Avoir trois enfants (tout le temps aussi 😉 ).

C’est regarder bien en face les choix qu’on a faits jusqu’ici, et les réinterroger un par un :

  • Pourquoi a-t-on toujours envie d’être ensemble ?
  • Qu’est-ce qu’on souhaite vivre tous les deux, et qu’est-ce qu’on veut construire en famille tous les cinq ?
  • À ce propos, est-ce qu’on est au complet à cinq ?
  • Qu’est-ce qui fonctionne bien dans notre vie ? Qu’est-ce qui nous rend heureux les uns les autres?
  • À l’inverse, qu’est-ce qui ne fonctionne pas ? Pourquoi ?
  • Est-ce que le choix que je ne travaille pas est toujours la meilleure option pour chacun d’entre nous ?

Partir, c’est, en même temps qu’on ouvre grands les yeux sur le monde, se découvrir nous-mêmes comme des personnes à part entière, pas enfermé.e dans un rôle de parent ou d’enfant.

Je le dis déjà aux babi : je ne suis pas qu’une maman.
Mais ce n’est pas la même chose, pour eux, de l’entendre répété au milieu d’autres revendications que de l’expérimenter ailleurs, à l’étranger, dans un cadre qui n’est pas celui de la maison.
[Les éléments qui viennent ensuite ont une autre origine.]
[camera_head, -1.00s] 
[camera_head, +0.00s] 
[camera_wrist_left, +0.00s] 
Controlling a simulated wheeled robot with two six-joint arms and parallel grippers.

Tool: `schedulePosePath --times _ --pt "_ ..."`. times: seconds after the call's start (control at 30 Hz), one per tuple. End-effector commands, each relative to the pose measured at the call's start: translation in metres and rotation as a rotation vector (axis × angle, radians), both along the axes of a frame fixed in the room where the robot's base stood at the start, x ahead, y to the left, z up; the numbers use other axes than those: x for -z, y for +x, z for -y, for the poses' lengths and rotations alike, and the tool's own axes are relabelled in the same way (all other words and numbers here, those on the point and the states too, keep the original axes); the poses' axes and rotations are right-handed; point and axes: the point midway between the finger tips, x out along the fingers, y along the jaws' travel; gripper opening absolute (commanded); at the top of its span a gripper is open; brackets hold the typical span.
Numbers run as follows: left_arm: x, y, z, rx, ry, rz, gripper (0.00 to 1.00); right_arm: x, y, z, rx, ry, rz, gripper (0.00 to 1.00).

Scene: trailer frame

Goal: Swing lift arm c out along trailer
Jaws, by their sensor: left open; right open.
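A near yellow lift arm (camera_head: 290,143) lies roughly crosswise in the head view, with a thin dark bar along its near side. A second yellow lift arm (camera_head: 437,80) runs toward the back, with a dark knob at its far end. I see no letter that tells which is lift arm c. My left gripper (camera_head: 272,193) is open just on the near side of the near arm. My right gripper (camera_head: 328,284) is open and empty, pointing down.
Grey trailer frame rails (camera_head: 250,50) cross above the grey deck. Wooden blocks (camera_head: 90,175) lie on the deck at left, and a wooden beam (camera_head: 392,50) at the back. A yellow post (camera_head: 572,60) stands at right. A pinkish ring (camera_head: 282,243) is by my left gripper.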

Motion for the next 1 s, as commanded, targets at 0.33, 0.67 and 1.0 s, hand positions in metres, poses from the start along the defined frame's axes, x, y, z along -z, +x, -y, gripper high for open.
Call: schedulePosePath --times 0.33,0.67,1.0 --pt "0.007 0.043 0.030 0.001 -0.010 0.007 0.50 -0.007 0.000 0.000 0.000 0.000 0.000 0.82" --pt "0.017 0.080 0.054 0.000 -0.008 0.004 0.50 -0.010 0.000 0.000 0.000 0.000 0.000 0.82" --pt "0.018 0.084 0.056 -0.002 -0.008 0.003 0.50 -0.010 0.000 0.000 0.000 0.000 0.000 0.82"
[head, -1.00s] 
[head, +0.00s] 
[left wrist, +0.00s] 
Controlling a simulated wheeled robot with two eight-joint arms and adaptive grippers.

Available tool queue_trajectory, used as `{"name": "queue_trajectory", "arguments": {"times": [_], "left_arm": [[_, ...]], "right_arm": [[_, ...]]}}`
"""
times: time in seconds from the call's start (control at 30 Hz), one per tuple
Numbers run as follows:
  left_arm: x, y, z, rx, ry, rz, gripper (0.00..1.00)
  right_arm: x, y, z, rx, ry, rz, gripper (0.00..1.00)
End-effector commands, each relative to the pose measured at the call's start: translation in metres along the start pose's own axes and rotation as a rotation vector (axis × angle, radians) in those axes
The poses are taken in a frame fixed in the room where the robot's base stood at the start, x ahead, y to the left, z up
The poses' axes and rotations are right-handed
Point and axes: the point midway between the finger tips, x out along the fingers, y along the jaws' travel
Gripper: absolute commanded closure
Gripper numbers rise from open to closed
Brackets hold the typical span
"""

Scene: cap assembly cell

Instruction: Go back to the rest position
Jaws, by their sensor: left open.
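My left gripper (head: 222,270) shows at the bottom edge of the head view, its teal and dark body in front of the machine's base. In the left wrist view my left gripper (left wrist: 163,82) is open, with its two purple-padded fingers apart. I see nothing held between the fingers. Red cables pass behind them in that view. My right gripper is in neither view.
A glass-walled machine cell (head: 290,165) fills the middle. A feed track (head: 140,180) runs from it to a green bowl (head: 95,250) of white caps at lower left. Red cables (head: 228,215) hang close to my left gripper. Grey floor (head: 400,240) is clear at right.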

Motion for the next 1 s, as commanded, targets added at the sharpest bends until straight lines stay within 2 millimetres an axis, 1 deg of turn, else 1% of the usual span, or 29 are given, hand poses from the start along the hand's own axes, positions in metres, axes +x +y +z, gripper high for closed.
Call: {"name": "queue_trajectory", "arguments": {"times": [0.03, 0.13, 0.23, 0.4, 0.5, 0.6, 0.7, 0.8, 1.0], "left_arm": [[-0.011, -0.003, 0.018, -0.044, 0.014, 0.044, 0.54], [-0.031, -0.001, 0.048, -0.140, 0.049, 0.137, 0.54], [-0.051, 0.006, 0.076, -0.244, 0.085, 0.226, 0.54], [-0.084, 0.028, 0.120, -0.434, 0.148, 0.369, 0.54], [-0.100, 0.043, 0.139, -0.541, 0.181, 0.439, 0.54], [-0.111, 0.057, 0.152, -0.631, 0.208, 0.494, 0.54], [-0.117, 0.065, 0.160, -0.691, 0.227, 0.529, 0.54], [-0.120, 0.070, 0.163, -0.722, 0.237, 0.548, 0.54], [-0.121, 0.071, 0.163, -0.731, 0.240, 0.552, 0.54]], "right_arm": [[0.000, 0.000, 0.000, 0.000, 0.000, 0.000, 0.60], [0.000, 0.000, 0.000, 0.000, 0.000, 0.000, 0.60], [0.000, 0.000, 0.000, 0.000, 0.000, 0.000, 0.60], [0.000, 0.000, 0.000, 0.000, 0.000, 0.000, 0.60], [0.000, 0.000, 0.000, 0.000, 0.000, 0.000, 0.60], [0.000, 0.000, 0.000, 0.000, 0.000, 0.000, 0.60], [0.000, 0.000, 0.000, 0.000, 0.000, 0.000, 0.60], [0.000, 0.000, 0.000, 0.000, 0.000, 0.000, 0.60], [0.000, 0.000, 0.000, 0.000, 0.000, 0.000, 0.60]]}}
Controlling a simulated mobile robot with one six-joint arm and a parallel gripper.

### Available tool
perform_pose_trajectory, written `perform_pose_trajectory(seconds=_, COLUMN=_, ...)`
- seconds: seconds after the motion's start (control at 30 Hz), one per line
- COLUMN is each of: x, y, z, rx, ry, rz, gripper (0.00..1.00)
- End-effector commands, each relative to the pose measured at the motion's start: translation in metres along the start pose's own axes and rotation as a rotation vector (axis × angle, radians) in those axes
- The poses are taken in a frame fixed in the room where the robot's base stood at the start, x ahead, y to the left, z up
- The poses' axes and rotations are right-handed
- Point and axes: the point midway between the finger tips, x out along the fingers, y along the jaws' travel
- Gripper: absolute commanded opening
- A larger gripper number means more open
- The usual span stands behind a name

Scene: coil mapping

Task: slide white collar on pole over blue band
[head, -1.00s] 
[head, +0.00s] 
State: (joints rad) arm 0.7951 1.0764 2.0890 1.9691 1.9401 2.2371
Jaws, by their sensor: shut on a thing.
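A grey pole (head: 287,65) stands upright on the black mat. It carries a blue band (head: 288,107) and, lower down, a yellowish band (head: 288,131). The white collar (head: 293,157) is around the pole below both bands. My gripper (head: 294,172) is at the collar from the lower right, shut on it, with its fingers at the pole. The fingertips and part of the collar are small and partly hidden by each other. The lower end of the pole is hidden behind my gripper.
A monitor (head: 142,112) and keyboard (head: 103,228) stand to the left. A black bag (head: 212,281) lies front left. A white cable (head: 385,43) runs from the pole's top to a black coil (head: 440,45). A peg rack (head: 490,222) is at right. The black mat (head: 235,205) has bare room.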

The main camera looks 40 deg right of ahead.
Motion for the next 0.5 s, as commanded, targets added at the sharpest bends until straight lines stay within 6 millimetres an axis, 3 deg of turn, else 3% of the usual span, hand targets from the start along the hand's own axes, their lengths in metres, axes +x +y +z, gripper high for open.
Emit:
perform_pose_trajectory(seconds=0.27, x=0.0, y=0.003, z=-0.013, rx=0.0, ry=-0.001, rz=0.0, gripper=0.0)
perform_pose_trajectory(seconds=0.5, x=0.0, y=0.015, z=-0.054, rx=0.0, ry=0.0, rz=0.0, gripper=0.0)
Car bien sûr, je suis « à la maison ». Je suis donc censée être disponible pour mes enfants.
(Attention là c’est sérieux parce que je ne dis jamais « mes enfants » !)

Mais justement, je suis à la maison : donc j’ai mille choses à faire sans cesse renouvelées qui ne me rendent pas disponible pour eux autant qu’ils en ont besoin. Parce que j’ai moi-même d’autres besoins : d’espace, de réflexion, de liberté, d’intimité aussi. Sans eux.

 

© Lise Desportes // blog.liliaimelenougat.fr //

 

N’empêche, ça me serre le cœur de m’entendre trop souvent leur répondre : « Non, pas maintenant, je n’ai pas le temps ! ». Ou : « Non, pas là, tu vois bien que je suis occupée ! ».
Voire même : « Écoute non, j’ai pas envie là… ». Si, si, je dis ça.
Vis ma vie de maman, et tu vas comprendre.

Mais je sais qu’un jour je ne serai plus « occupée » et je regretterai ce temps disparu que je leur aurai refusé. Par nécessité bien sûr, mais parfois pas que.

Alors ce voyage est pour moi un moyen hors du temps, hors de nos contingences matérielles habituelles, de leur accorder une pleine attention. Pour de vrai. Pas entre finis ton kiwi et va te brosser les dents, y’a école demain.

Partir pour combler le besoin d’attention et de proximité de chaque enfant, individuellement, autant que je le peux. Et je le pourrai d’autant plus que je ne serai pas seule à donner puisque Papa Écureuil sera là. Tout le temps.

 

 
se rapprocher

Alors oui, ce voyage est un peu une façon illusoire d’arrêter le temps.

Ou disons plutôt : une façon de s’autoriser à vivre à fond ce temps-là, ce temps de l’enfance des babi. Se rapprocher d’eux au maximum, au moment de leur vie où ils sont peut-être les plus complices les uns avec les autres, et où on peut encore les consoler de tous leurs chagrins parce que leur confiance en nous est totale (et totalement folle).

 

Août 2015, à la maison. Où tu vois qu’en trois ans, la Petite Souris n’est déjà plus tout à fait la même Petite Souris

 

Et c’est ce qui compte le plus pour moi au final.
Ces fils que l’on tisse, jour après jour, pour construire les liens entre nous et que je souhaite assez solides pour résister quand le vent soufflera très fort.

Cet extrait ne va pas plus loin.